Maîtriser sa monnaie, être acteur de l’économie, tel est le défi proposé par les fondateurs du sol-violette. « En payant en sols, on montre tous les jours ce qu’on veut faire de notre argent. C’est comme si on mettait un label sur un billet de banque afin de garantir qu’il provient d’un endroit qui respecte l’homme et la nature, explique Frédéric Bosqué, entrepreneur à l’initiative du projet sol à Toulouse. Et comme on le remet à un acteur qui ne peut le recevoir que s’il a le label correspondant, on sait également où il va. On reprend ainsi le pouvoir d’orienter la monnaie, comme on a le pouvoir d’orienter une décision politique par le vote ». Un geste citoyen que rappelle le slogan « Faites de la monnaie un bulletin de vote » inscrit sur chaque sol.
Un questionnement de l’euro
Instauré uniquement en tant que monnaie d’échange, le sol-violette n’est voué qu’à circuler. Pour favoriser cette circulation, les créateurs de cette monnaie ont décidé que les billets non utilisés pendant trois mois perdraient 2% de leur valeur. « La monnaie ne crée de la richesse que lorsqu’elle circule », martèle Frédéric Bosqué. Et cela fonctionne. On estime aujourd’hui que le sol-violette circule trois fois plus que l’euro.
Mais les retombées économiques du sol-violette sont encore loin d’être importantes.

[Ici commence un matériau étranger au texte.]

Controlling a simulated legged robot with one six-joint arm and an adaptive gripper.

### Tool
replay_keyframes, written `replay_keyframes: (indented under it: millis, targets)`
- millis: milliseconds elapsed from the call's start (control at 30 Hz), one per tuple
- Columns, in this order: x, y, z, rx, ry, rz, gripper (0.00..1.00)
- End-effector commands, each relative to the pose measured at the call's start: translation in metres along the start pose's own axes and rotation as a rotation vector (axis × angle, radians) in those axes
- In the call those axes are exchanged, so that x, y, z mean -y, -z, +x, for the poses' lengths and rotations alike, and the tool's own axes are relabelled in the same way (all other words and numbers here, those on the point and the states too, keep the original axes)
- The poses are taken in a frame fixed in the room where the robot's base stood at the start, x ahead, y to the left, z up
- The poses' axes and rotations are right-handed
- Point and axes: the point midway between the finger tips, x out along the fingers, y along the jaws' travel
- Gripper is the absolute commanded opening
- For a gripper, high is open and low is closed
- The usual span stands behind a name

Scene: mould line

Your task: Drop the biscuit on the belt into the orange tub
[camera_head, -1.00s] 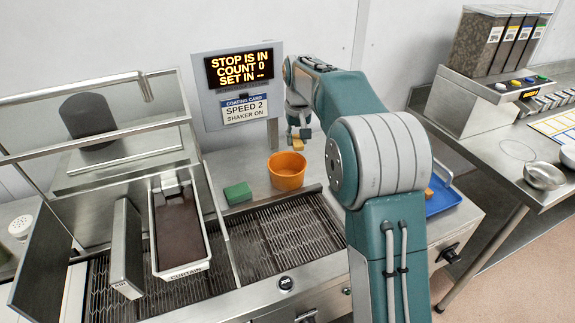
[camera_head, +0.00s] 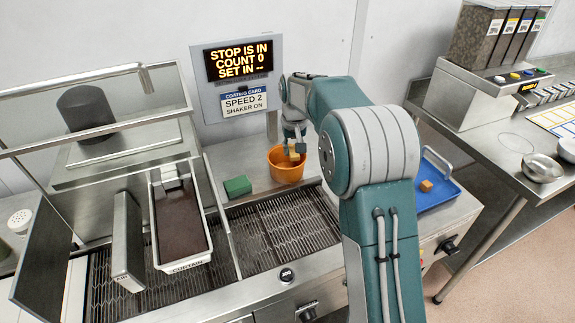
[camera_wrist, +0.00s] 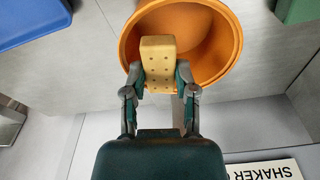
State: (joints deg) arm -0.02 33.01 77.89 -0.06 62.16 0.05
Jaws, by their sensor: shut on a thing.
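My gripper (camera_wrist: 160,88) is shut on the biscuit (camera_wrist: 158,62), a tan block with small holes, in the wrist view. The orange tub (camera_wrist: 228,40) is round and open, and in this view the biscuit overlaps its opening. In the head view my gripper (camera_head: 294,150) and the biscuit (camera_head: 294,157) are over the tub (camera_head: 285,173), which stands on the steel deck behind the belt (camera_head: 285,230). The exact height of the biscuit against the tub's rim is hard to tell.
A green block (camera_head: 237,187) lies left of the tub. A long white trough (camera_head: 184,262) of dark brown coating stands over the belt's left part. A blue tray (camera_head: 440,190) with an orange-brown piece (camera_head: 426,186) is at the right. A display panel (camera_head: 239,65) stands behind.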

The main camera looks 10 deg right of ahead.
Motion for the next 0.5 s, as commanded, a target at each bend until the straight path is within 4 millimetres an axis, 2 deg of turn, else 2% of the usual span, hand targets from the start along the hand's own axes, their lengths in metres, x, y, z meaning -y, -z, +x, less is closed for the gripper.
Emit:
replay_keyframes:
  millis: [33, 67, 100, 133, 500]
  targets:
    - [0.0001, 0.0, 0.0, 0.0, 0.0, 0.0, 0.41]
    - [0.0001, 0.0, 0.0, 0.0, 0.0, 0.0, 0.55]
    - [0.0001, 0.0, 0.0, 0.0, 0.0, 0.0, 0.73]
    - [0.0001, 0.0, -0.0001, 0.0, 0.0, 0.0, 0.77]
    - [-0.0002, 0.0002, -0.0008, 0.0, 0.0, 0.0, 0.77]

Si certains commerçants assurent avoir gagné quelques clients grâce à cette nouvelle monnaie, ses répercussions sont davantage humaines. « Le sol nous a apporté beaucoup d’échanges, rapporte ainsi Fabrice Domingo, gérant de la librairie Terra-Nova. Il permet de s’interroger sur l’économie, sur une autre façon de travailler et d’organiser les transactions ».

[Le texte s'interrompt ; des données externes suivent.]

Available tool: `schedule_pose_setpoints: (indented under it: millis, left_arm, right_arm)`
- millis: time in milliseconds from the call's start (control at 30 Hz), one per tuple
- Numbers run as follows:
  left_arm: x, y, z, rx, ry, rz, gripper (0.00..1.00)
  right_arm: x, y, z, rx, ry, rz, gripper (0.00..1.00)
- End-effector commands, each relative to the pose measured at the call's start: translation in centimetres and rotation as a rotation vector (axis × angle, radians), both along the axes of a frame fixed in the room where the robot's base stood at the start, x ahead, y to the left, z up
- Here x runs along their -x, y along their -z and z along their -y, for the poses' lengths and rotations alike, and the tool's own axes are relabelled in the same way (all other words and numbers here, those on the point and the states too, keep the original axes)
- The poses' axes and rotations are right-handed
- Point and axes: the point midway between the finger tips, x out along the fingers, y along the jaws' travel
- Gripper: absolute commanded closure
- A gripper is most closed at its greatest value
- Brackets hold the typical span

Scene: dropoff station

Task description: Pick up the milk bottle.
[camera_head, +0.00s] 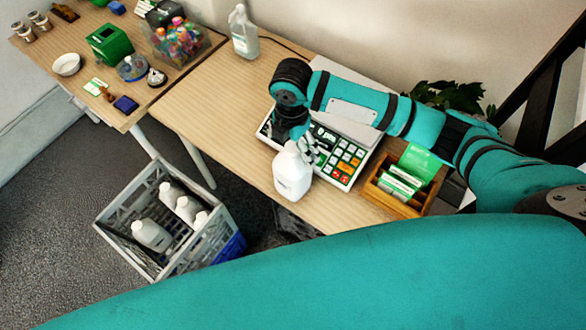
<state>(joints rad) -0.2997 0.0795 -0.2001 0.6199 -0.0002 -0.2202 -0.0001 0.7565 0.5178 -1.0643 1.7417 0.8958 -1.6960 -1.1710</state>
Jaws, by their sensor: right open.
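A white milk bottle (292,179) stands upright near the front edge of the wooden table, in front of the cash register. My right gripper (307,151) is open, just behind and beside the top of this bottle. The wrist partly hides the gripper, and I cannot tell whether the fingers touch the bottle. Another whitish jug (245,38) stands at the back of the table by the wall. Several white bottles (152,235) lie in the grey crate (118,243) on the floor. My left gripper is out of view.
The cash register (349,158) sits under my right arm. A wooden box with green packets (398,202) stands right of it. The table is clear left of the bottle.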

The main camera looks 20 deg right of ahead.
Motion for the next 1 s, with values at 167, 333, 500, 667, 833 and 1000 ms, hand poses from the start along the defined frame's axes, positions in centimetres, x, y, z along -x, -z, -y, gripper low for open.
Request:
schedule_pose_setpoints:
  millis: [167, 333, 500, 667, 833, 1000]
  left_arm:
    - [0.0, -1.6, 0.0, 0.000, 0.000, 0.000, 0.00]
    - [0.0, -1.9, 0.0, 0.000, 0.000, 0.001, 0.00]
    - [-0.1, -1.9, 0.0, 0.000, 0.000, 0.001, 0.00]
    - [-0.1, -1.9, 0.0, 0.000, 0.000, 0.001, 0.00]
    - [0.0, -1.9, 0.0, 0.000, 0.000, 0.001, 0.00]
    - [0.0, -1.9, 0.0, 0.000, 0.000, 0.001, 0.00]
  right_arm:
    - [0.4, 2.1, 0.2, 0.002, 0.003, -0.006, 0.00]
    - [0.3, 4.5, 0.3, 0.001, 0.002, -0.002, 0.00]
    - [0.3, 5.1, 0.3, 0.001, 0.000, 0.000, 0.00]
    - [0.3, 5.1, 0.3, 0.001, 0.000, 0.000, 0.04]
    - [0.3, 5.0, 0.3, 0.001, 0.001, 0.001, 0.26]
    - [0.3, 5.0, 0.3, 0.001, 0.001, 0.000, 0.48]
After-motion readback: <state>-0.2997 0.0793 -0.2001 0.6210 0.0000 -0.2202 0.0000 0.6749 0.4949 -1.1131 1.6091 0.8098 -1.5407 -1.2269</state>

Le sol-violette serait-il donc un questionnement de l’euro ? C’est ce qu’affirme Jean-Paul Pla, conseiller à l’économie sociale et solidaire de la ville de Toulouse. « L’euro est une monnaie qui tourne peu, qui est vite capitalisée par une minorité qui s’en sert pour spéculer. En faisant en sorte que la monnaie complémentaire ne puisse pas être capitalisée et en l’obligeant à circuler, on montre qu’on peut créer beaucoup plus de richesse. Une richesse économique et territoriale, et pour tous. Alors qu’avec l’euro, les individus ne sont que des pions dans l’économie, avec le sol-violette, tout le monde peut être acteur et tout le monde bénéficie de ses effets », soutient l’élu.
Une monnaie pour tous
Loin d’être un gadget réservé aux « bobos » branchés commerce équitable ou de représenter un outil de contestation pour altermondialistes utopistes, le sol-violette vise en effet à toucher l’ensemble de la population toulousaine. Selon la municipalité, 25% des solistes se trouvent ainsi dans des situations précaires. Trois maisons de chômeurs – des associations d’aide aux personnes sans emploi – sont d’ailleurs partenaires du projet. Chacune parraine dix familles auxquelles la ville de Toulouse verse 30 sols par mois pour découvrir une nouvelle façon de consommer. « Nos adhérents sont allés s’approvisionner dans des commerces du centre-ville, raconte France Flamand, bénévole dans une maison de chômeurs située dans un quartier défavorisé. Ils ont trouvé cela plus cher que dans leurs magasins habituels, mais ils se sont aperçus que ces produits répondaient à d’autres réalités ».
En ayant réuni plus de 600 solistes et 77 commerces, des entreprises et des associations partenaires en seulement six mois, le sol-violette a dépassé les attentes de ses fondateurs qui se prennent aujourd’hui à rêver. « Mon rêve est que l’économie solidaire remplace le système actuel », confie Jean-Paul Pla, les yeux brillants et le sourire aux lèvres.